2. Now, yes, there were some neat ideas that generated some thought provoking POV insight BUT Arthur Aquaman made God of the Oceans?! On a whim? Here we go again. Soooo, there are circumstances (when "Olympus is Wonder Woman and Wonder Woman is Olympus"??) where Diana can (easily) bestow GODHOOD on another. BAH!!!

And last but not least:
3. Does anyone else feel that Rao's threat is oh so similar to the Chief Proctor of The Ori on the Stargate TV show? BTW, does anyone recall how SG1 defeated the Ori?

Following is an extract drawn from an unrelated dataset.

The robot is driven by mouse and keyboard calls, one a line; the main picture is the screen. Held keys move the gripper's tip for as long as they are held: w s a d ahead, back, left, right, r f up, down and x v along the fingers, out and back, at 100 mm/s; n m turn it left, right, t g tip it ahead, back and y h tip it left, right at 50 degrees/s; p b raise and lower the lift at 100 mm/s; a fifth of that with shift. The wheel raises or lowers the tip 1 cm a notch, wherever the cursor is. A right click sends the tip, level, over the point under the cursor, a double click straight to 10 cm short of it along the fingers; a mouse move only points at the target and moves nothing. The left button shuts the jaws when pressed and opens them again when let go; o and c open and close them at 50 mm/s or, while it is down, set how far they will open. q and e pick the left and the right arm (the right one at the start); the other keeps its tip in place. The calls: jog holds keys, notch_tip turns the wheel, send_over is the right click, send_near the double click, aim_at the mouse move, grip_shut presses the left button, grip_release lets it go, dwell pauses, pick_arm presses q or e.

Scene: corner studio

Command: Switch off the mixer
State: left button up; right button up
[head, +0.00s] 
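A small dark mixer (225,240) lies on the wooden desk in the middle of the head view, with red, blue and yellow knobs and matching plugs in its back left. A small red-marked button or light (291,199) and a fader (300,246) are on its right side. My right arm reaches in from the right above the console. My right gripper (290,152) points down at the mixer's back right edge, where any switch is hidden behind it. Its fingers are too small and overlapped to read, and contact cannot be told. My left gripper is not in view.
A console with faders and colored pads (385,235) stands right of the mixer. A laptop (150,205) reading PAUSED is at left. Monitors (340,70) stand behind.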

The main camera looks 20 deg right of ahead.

Here's a neat online sound byte that echoes this thread so far:
> Justice League of America 007 (2016)
> http://www.popoptiq.com/justice-league-of-america-7-of-gods-and-superman/
> 7.0 PopOptiq - Matthew J. TheriaultJan 28, 2016
> ...Both Geoff Johns Justice League and Bryan Hitchs Justice League of America are currently covering the same characters and the same concept, namely godhood. Yet for such seeming similarity, the two titles differ greatly. Admittedly, Hitchs opus lacks the continuity-wide consequences and cinematic set pieces, or even the fun and excitement of its counterpart. But its certainly meditative and demonstrates an acute understanding of the characters. Johns, Morrison, and many others have asked the question: what makes them gods? Hitch raises as much, but answers a more interesting inquiry: what makes them good?

The exciting cover is equally MEANINGLESS -in (recent) time honored tradition by DC AND Marvel. Why not have Rao holding Superman by the throat and blurting out "SAY YOUR PRAYERS, KAL EL!" or something more grabber?